Well, I always knew that it would happen someday. I knew that I was bound to make a mistake. And I did. It happened this morning, when John Donovan Wilson (who plays Brigham Young in Six Days in August) and I were being interviewed earlier today by Tim Hughes and Amanda Dickson during their Utah’s Morning News program on KSL NewsRadio. (John and his wife, Twyla, who portrays Mary Ann Angell Young in the film) were on a KSL-TV interview show on Monday.
I was asked about the “sneak peeks” early screening of Six Days in August that will take place tomorrow (Thursday) evening at 7 PM. In reply I mentioned that nine theaters along the Wasatch Front — in American Fork, Draper, Farmington, Ogden, Orem, Provo, Ogden, Salt Lake City, and West Jordan. But I said that they were Carmike theaters, whereas they’re actually Cinemark theaters:
Six Days in August — Early Access
And to make things yet worse, I think that I’ve probably made this mistake before, as well.

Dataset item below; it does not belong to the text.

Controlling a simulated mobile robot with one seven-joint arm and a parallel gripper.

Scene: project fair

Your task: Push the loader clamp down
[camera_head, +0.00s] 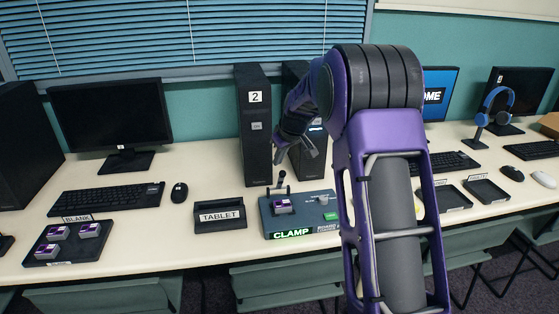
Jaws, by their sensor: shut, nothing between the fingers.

Now, I’ll admit that inerrancy has been fun. I’ve enjoyed it for many years, and probably for far longer than I really should have. And crashing down so abruptly into the world of ordinary mortals has been a real shock. It’s not fun, and I’ll frankly admit that I’ve been reeling all day, ever since. Somebody corrected me during the show, and it was kindly done. Still, it hurts.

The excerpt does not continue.